The earliest efforts to apply machine learning to natural language tended to convert every token (every word, more or less) into a unique feature. While techniques like stemming may have cut the number of unique tokens down, researchers always had to face a problem that was highly dimensional. Naive Bayes algorithm was celebrated in NLP applications because of its ability to efficiently process highly dimensional data.

Of course, other algorithms were applied to natural language tasks as well. While different algorithms had different strengths and weaknesses to different NLP problems, an early paper titled Scaling to Very Very Large Corpora for Natural Language Disambiguation popularized one somewhat surprising idea. For many NLP tasks, simply providing a large corpus of examples not only improved accuracy, but it also showed that asymptotically, some algorithms yielded more improvement from working on very, very large corpora.

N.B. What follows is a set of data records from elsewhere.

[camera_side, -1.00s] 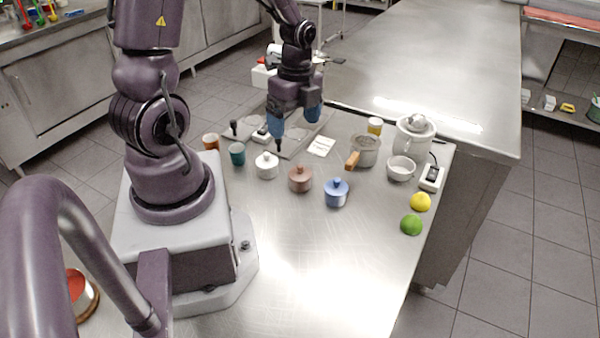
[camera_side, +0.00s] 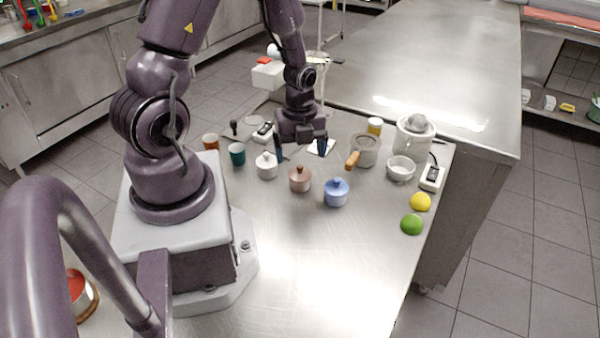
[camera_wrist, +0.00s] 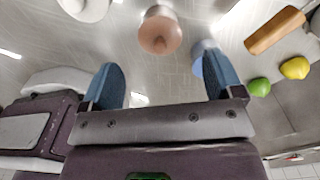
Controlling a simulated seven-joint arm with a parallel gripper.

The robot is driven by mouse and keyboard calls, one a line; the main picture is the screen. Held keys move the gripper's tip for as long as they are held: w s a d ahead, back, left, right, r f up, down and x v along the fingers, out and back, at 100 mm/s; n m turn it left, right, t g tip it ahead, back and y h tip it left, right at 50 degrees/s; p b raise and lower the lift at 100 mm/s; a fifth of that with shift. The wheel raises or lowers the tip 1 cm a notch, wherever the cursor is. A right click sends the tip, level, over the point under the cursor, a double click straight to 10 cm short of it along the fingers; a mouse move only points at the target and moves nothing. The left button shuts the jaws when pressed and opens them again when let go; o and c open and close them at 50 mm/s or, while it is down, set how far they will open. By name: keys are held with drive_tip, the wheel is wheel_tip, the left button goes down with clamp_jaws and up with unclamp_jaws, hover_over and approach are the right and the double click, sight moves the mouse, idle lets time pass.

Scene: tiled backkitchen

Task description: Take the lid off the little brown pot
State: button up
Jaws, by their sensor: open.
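The little brown pot (camera_side: 300,182) stands on the steel table between a white pot (camera_side: 266,166) and a blue pot (camera_side: 336,194). Its lid with a round knob (camera_side: 300,170) is on it. In the wrist view the brown pot (camera_wrist: 160,32) shows near the top centre, ahead of and between my fingers. My gripper (camera_side: 301,152) is open and empty, above and just behind the brown pot in the side view. Its blue fingers (camera_wrist: 164,86) are spread wide in the wrist view. The gap between the fingers and the lid is hard to judge.
A saucepan with a wooden handle (camera_side: 353,160), a white bowl (camera_side: 401,168) and a juicer (camera_side: 414,138) stand to the right. A lemon (camera_side: 420,202) and a lime (camera_side: 411,225) lie near the right edge. A teal cup (camera_side: 237,153) stands left. The table's front is clear.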

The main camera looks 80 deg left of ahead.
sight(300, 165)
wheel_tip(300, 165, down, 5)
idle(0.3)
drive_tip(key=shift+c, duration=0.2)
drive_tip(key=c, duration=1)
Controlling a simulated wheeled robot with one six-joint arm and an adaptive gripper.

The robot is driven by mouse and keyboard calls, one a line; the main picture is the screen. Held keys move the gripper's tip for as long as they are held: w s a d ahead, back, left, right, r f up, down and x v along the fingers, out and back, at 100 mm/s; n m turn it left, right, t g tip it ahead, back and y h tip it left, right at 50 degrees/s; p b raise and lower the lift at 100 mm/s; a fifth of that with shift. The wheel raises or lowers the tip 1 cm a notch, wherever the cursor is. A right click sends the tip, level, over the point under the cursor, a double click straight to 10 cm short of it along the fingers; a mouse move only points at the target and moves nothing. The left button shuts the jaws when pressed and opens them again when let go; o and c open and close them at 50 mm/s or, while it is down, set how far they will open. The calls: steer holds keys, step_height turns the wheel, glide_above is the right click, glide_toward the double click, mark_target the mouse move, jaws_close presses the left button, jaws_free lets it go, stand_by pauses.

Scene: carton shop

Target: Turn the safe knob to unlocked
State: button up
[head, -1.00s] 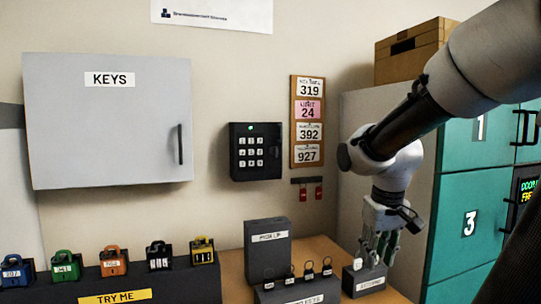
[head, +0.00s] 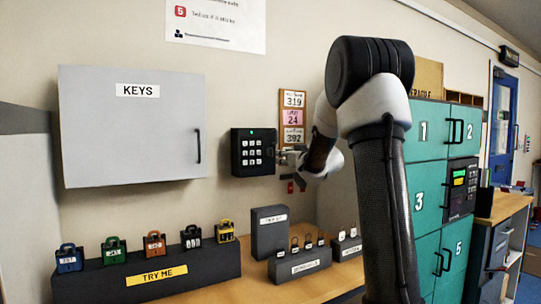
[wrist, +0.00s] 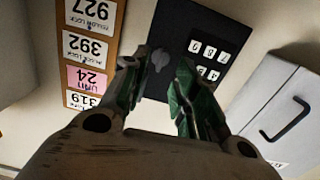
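The safe (head: 253,152) is a black wall box with white keys and a small green light, to the right of the grey key cabinet. It also shows upside down in the wrist view (wrist: 228,28). A small grey knob (wrist: 160,61) sits on its dark face in the wrist view. My gripper (wrist: 157,75) is open, with green-padded fingers on either side of the knob. I cannot tell whether they touch it. In the head view my gripper (head: 287,158) is at the safe's right edge, where it hides the knob.
The grey KEYS cabinet (head: 133,155) hangs to the left. A board of number cards (head: 293,102) is close beside the safe. Below, the bench carries a row of coloured padlocks on a dark block (head: 185,270) and a dark box (head: 270,238). Teal lockers (head: 425,215) stand to the right.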

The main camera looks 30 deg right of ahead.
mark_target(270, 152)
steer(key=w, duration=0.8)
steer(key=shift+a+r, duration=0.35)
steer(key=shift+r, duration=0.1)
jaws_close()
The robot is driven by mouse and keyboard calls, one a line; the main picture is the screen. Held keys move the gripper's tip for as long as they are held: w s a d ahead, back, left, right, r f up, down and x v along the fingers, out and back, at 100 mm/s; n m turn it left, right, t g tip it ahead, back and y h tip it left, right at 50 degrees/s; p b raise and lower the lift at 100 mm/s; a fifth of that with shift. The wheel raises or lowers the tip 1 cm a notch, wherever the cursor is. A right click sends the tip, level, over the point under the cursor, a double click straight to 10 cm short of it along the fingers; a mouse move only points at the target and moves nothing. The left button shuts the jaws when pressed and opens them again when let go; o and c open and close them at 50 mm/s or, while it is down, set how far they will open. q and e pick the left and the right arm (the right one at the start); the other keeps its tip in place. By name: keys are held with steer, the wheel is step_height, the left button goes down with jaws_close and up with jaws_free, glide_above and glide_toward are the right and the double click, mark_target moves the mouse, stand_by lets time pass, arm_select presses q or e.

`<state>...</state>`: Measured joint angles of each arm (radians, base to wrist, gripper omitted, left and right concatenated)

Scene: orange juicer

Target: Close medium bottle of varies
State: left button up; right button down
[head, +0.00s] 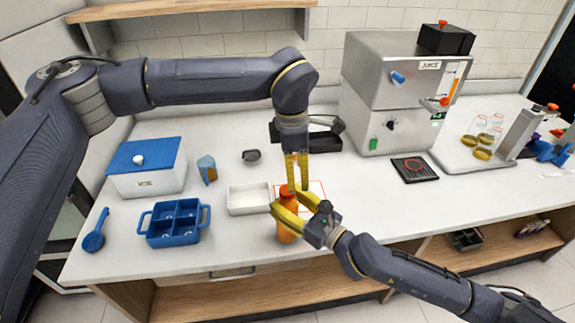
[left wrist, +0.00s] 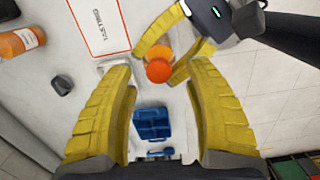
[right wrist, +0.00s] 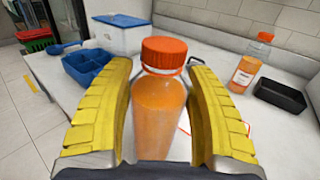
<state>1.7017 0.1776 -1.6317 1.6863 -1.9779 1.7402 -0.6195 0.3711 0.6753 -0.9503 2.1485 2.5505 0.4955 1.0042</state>
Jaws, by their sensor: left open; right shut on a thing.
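An orange juice bottle (head: 286,232) with an orange-red cap (right wrist: 164,53) stands upright near the front edge of the counter. The cap sits on the bottle's neck; I cannot tell how tight it is. My right gripper (head: 291,205) is shut around the upper part of the bottle, with the bottle between its yellow fingers in the right wrist view (right wrist: 162,110). My left gripper (head: 297,182) points down, open and empty, just above the cap. In the left wrist view the cap (left wrist: 159,70) shows beyond the spread fingers, apart from them.
A second juice bottle (right wrist: 245,72) stands near a black tray (right wrist: 280,95). A white tray (head: 249,199), a blue divided caddy (head: 174,222), a blue-lidded box (head: 147,168) and a measuring cup (head: 207,170) lie left. The juicer (head: 399,90) stands back right. The front right counter is clear.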

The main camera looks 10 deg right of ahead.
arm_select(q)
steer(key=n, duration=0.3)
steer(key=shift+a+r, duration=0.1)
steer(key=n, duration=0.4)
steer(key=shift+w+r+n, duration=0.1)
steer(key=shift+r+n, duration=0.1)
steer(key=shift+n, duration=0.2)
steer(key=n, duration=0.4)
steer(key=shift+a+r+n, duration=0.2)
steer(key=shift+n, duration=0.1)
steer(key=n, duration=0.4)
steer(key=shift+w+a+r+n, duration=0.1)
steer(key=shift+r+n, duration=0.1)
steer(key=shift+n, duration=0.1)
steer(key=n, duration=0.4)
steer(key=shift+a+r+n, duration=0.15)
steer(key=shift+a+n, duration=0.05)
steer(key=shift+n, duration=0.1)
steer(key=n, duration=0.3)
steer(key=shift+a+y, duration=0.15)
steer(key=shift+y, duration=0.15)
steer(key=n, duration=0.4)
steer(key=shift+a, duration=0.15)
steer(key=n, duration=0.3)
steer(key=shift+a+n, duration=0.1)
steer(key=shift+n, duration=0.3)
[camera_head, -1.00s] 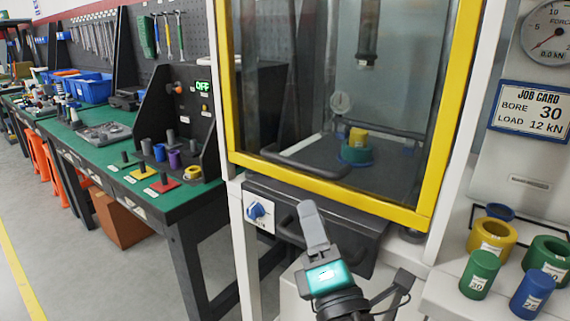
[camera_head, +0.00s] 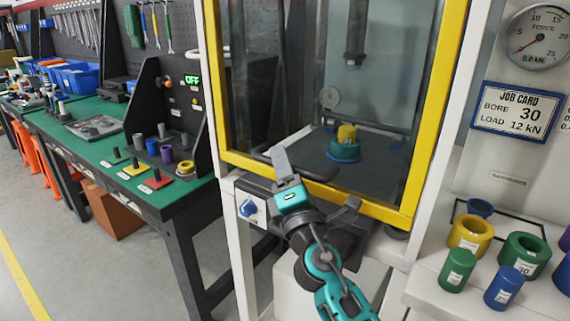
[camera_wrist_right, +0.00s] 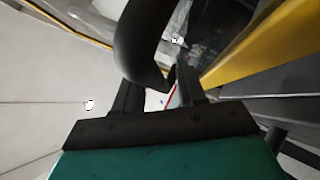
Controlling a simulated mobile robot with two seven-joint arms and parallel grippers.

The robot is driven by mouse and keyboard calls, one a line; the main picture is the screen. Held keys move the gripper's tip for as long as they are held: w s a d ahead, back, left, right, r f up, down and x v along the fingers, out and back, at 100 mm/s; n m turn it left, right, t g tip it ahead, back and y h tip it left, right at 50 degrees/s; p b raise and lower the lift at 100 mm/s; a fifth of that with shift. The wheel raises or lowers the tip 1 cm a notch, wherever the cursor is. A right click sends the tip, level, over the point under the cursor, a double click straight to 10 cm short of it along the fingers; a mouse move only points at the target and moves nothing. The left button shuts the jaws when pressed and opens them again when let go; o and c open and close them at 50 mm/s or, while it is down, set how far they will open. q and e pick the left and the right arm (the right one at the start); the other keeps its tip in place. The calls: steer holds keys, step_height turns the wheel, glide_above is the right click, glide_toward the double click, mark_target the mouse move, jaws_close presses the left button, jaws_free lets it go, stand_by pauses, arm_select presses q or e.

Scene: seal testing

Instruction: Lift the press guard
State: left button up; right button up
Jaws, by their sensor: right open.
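The press guard is a clear panel in a yellow frame (camera_head: 380,207) on the front of the press, and it is down. A dark handle bar (camera_head: 318,168) sits along its lower part. My right gripper (camera_head: 315,181) is open at the guard's lower edge, beside the handle. In the right wrist view the black curved bar (camera_wrist_right: 140,45) lies just ahead of and partly between the fingers; contact cannot be told. The yellow rail (camera_wrist_right: 250,45) runs along the right there. Inside the press a yellow piece (camera_head: 346,133) sits on a green ring (camera_head: 344,150). My left gripper is out of view.
A blue knob (camera_head: 248,208) is on the press front at left. A shelf at right holds a yellow ring (camera_head: 469,232), green ring (camera_head: 525,254), green cylinder (camera_head: 457,270) and blue cylinder (camera_head: 503,287). A green workbench (camera_head: 95,150) with tools stands at left.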

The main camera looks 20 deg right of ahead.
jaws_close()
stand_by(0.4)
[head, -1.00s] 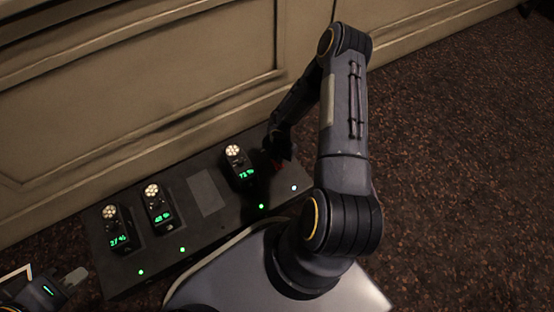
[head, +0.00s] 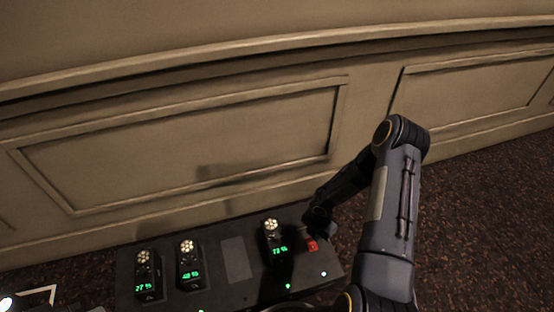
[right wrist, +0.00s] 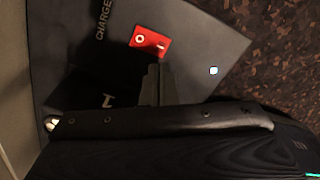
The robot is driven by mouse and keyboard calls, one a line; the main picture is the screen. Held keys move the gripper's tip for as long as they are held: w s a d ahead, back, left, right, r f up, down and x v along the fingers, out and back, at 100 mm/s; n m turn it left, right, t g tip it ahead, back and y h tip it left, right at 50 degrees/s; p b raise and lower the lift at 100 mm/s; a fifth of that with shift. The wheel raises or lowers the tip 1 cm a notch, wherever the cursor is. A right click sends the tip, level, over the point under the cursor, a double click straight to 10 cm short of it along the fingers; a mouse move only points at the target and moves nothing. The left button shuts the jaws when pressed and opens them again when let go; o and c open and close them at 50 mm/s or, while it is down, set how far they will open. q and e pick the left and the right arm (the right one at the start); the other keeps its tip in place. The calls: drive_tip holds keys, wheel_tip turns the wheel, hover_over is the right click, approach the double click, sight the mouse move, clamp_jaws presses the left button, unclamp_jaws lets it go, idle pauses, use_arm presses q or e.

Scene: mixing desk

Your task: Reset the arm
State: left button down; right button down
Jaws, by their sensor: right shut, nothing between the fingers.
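In the right wrist view the red block (right wrist: 150,41) has a pale round mark and a small white icon. The dark shut fingers (right wrist: 157,75) point toward it, and I cannot tell whether they touch it. My right arm comes up from the bottom right and bends down at the elbow to the desk. My left gripper is not in view.
Several black devices with lit white tops and green readouts stand in slots on the desk, one of them (head: 272,238) left of the gripper. A panelled wall (head: 190,150) rises behind. Dark carpet (head: 490,220) lies open at the right.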

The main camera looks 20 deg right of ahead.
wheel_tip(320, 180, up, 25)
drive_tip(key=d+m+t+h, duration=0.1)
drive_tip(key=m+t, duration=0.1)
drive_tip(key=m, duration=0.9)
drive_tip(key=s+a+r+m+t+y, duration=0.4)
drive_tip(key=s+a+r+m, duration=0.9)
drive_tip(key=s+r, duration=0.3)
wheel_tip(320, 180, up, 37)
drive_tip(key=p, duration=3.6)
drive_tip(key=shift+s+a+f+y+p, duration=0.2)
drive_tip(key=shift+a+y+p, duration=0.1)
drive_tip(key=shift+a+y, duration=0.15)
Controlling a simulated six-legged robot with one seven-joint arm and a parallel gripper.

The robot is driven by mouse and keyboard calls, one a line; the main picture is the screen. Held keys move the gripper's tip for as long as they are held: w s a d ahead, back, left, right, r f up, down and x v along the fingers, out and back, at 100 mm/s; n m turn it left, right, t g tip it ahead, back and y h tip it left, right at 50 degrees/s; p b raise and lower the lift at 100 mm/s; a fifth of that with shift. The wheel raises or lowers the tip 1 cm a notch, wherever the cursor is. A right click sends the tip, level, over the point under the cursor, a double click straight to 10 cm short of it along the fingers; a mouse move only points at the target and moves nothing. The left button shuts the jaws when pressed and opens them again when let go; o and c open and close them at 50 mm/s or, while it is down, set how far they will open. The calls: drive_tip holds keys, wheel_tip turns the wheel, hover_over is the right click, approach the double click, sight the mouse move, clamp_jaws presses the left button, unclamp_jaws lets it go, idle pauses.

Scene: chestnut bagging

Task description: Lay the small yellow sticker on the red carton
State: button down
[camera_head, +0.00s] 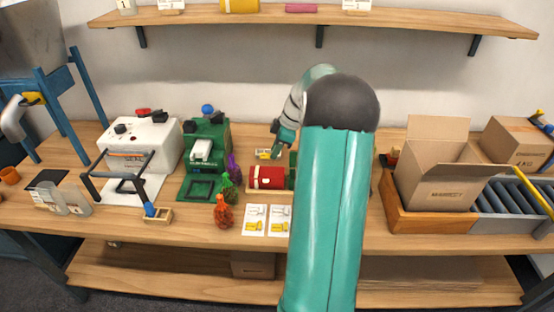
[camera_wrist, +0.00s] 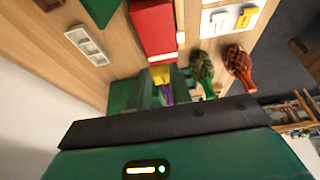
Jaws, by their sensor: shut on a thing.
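The red carton (camera_head: 267,177) lies on the table at the middle, left of my arm. It also shows at the top of the wrist view (camera_wrist: 152,27). My gripper (camera_head: 277,148) is just behind and above the carton, pointing down. In the wrist view my gripper (camera_wrist: 158,85) is shut on the small yellow sticker (camera_wrist: 160,74), which shows at the fingertips near the carton's lower end. A small yellow and white patch shows by the fingertips in the head view, too small to make out. I cannot tell whether the sticker touches the carton.
Purple, green (camera_head: 229,187) and orange (camera_head: 222,211) net bags stand left of the carton. Picture cards (camera_head: 255,219) lie in front. A green machine (camera_head: 207,146) stands farther left. A white slotted tray (camera_wrist: 87,45) lies behind the carton. An open cardboard box (camera_head: 437,180) is at right.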

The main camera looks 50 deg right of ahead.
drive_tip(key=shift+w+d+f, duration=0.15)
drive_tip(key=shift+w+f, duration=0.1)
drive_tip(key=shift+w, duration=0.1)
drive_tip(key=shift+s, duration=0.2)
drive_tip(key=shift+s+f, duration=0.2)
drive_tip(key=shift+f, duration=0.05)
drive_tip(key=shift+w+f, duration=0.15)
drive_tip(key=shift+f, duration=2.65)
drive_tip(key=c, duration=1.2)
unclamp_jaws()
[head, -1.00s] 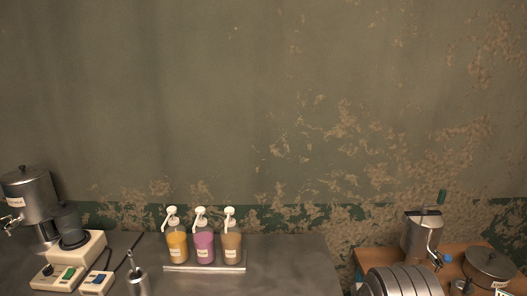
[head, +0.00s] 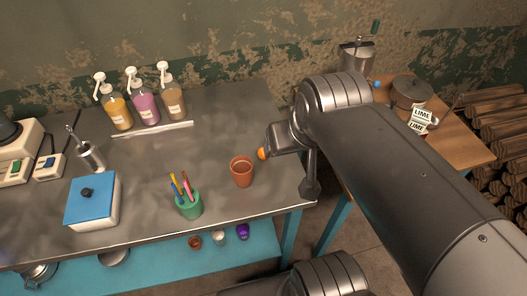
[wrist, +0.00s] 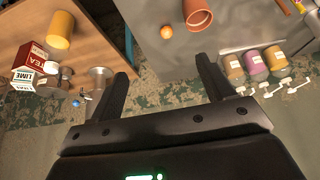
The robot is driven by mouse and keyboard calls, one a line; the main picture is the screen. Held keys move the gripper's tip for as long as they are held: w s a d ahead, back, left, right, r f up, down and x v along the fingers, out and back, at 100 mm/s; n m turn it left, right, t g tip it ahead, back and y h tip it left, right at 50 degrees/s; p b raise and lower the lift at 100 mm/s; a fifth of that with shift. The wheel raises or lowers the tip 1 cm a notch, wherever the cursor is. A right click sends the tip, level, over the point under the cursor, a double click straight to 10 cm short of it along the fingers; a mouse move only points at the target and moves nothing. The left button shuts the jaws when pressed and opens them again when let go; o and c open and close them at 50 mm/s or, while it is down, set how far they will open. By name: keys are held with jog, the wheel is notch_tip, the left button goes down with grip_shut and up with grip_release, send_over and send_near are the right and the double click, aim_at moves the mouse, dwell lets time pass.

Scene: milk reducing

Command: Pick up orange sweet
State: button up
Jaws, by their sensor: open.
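The orange sweet, seen as a small orange ball (head: 262,154), lies on the grey metal table (head: 215,185), just right of a brown cup (head: 242,172). My arm partly covers it in the head view. In the wrist view the orange ball (wrist: 167,31) shows near the table edge, beyond my fingertips and roughly between them in line. My gripper (wrist: 163,68) is open, with nothing between its fingers. It is apart from the ball. In the head view my arm reaches in from the lower right, and I cannot make out the fingers clearly.
A green pen cup (head: 189,205) and a blue-lidded box (head: 93,201) stand along the table's front. Three pump bottles (head: 145,105) stand at the back. A wooden table (head: 455,130) to the right holds a pot (head: 411,92) and a lime carton (head: 421,117). A gap separates the tables.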

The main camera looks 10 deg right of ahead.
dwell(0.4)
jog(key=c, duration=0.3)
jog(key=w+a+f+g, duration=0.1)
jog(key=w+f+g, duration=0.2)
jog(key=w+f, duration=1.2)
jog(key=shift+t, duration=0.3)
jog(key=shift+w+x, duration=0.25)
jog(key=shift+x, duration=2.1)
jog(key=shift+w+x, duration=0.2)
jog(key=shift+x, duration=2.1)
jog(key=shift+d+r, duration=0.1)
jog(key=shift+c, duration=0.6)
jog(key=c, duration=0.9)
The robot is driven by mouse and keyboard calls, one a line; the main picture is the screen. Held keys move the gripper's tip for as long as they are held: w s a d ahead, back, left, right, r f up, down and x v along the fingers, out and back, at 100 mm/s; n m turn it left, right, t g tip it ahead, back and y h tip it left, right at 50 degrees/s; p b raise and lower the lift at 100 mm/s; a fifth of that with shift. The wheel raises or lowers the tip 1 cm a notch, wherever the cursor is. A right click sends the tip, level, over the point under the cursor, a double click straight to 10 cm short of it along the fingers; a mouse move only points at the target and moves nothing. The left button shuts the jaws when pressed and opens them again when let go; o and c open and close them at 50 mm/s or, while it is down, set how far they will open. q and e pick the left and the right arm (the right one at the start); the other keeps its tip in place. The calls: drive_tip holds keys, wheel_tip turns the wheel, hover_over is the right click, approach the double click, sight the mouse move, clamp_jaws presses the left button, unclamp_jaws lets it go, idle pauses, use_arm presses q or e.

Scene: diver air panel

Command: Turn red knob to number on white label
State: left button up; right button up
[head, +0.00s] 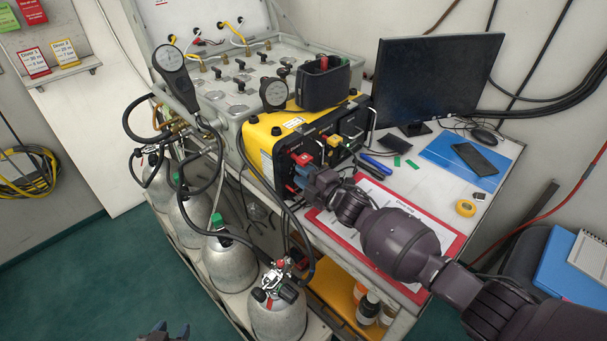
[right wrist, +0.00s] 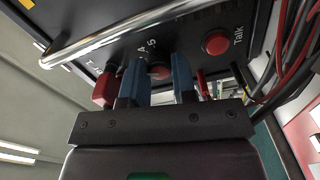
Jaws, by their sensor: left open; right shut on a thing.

Although not explicitly in about NLP, the noteworthy paper The Unreasonable Effectiveness of Data emphasizes this point further while paying homage to the classic treatise The Unreasonable Effectiveness of Mathematics in the Natural Sciences.

In this episode, Kyle shares a few thoughts along these lines with Linh Da.

The discussion winds up with a brief introduction to Zipf's law. When applied to natural language, Zipf's law states that the frequency of any given word in a corpus (regardless of language) will be proportional to its rank in the frequency table.